Part of a data file
** Begin **

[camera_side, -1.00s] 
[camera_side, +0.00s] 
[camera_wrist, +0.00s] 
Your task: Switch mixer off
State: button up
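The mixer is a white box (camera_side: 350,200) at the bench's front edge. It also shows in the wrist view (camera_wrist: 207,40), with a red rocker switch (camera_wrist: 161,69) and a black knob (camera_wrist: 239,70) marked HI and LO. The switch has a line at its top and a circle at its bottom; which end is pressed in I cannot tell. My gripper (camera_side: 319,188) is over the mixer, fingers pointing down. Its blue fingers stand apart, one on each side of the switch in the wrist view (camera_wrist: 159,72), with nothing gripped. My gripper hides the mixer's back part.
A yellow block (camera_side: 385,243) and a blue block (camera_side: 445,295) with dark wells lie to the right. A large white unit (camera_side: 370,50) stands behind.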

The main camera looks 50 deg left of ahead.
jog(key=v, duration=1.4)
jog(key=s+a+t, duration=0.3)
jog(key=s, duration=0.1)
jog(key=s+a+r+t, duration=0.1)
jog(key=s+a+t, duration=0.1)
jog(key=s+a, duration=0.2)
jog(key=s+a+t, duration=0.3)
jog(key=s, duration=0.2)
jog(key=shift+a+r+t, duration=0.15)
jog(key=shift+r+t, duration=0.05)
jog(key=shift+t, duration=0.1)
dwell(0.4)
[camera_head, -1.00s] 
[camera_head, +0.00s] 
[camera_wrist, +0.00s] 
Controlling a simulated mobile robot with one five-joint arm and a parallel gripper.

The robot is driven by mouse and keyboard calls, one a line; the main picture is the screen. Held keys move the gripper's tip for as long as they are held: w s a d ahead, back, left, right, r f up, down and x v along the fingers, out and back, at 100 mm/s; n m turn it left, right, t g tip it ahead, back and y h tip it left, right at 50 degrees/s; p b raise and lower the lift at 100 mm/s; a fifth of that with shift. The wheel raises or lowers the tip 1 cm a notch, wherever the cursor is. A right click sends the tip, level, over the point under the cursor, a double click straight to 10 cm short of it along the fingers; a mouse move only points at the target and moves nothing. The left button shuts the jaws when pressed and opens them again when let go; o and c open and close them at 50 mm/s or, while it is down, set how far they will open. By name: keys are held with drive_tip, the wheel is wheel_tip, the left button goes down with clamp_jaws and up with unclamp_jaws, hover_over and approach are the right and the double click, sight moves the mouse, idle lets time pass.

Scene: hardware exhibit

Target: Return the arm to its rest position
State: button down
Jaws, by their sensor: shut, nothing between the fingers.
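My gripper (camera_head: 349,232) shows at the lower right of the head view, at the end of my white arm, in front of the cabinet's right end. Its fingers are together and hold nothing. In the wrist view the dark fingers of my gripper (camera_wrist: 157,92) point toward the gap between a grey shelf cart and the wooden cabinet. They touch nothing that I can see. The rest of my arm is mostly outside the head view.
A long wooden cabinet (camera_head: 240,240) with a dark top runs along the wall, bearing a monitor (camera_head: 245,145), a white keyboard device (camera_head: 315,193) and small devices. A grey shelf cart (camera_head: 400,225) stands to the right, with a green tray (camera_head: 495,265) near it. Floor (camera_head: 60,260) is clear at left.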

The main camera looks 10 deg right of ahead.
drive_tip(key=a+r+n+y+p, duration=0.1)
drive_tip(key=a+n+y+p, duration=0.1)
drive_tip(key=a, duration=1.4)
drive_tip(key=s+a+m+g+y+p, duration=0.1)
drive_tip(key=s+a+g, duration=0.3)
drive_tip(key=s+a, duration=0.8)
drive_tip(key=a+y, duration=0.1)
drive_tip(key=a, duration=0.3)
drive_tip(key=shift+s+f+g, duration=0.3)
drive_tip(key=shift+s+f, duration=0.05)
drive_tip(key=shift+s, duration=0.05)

** End **

Directions for this task:
Extract the data exactly as given.

Full response:
[camera_side, -1.00s] 
[camera_side, +0.00s] 
[camera_wrist, +0.00s] 
Your task: Switch mixer off
State: button up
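The mixer is a white box (camera_side: 350,200) at the bench's front edge. It also shows in the wrist view (camera_wrist: 207,40), with a red rocker switch (camera_wrist: 161,69) and a black knob (camera_wrist: 239,70) marked HI and LO. The switch has a line at its top and a circle at its bottom; which end is pressed in I cannot tell. My gripper (camera_side: 319,188) is over the mixer, fingers pointing down. Its blue fingers stand apart, one on each side of the switch in the wrist view (camera_wrist: 159,72), with nothing gripped. My gripper hides the mixer's back part.
A yellow block (camera_side: 385,243) and a blue block (camera_side: 445,295) with dark wells lie to the right. A large white unit (camera_side: 370,50) stands behind.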

The main camera looks 50 deg left of ahead.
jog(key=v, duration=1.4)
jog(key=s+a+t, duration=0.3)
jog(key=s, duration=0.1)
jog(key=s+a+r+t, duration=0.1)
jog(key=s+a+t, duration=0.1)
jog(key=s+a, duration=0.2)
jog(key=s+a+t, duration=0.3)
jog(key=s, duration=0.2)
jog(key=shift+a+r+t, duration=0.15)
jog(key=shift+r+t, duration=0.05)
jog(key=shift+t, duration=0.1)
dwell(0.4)
[camera_head, -1.00s] 
[camera_head, +0.00s] 
[camera_wrist, +0.00s] 
Controlling a simulated mobile robot with one five-joint arm and a parallel gripper.

The robot is driven by mouse and keyboard calls, one a line; the main picture is the screen. Held keys move the gripper's tip for as long as they are held: w s a d ahead, back, left, right, r f up, down and x v along the fingers, out and back, at 100 mm/s; n m turn it left, right, t g tip it ahead, back and y h tip it left, right at 50 degrees/s; p b raise and lower the lift at 100 mm/s; a fifth of that with shift. The wheel raises or lowers the tip 1 cm a notch, wherever the cursor is. A right click sends the tip, level, over the point under the cursor, a double click straight to 10 cm short of it along the fingers; a mouse move only points at the target and moves nothing. The left button shuts the jaws when pressed and opens them again when let go; o and c open and close them at 50 mm/s or, while it is down, set how far they will open. By name: keys are held with drive_tip, the wheel is wheel_tip, the left button goes down with clamp_jaws and up with unclamp_jaws, hover_over and approach are the right and the double click, sight moves the mouse, idle lets time pass.

Scene: hardware exhibit

Target: Return the arm to its rest position
State: button down
Jaws, by their sensor: shut, nothing between the fingers.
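My gripper (camera_head: 349,232) shows at the lower right of the head view, at the end of my white arm, in front of the cabinet's right end. Its fingers are together and hold nothing. In the wrist view the dark fingers of my gripper (camera_wrist: 157,92) point toward the gap between a grey shelf cart and the wooden cabinet. They touch nothing that I can see. The rest of my arm is mostly outside the head view.
A long wooden cabinet (camera_head: 240,240) with a dark top runs along the wall, bearing a monitor (camera_head: 245,145), a white keyboard device (camera_head: 315,193) and small devices. A grey shelf cart (camera_head: 400,225) stands to the right, with a green tray (camera_head: 495,265) near it. Floor (camera_head: 60,260) is clear at left.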

The main camera looks 10 deg right of ahead.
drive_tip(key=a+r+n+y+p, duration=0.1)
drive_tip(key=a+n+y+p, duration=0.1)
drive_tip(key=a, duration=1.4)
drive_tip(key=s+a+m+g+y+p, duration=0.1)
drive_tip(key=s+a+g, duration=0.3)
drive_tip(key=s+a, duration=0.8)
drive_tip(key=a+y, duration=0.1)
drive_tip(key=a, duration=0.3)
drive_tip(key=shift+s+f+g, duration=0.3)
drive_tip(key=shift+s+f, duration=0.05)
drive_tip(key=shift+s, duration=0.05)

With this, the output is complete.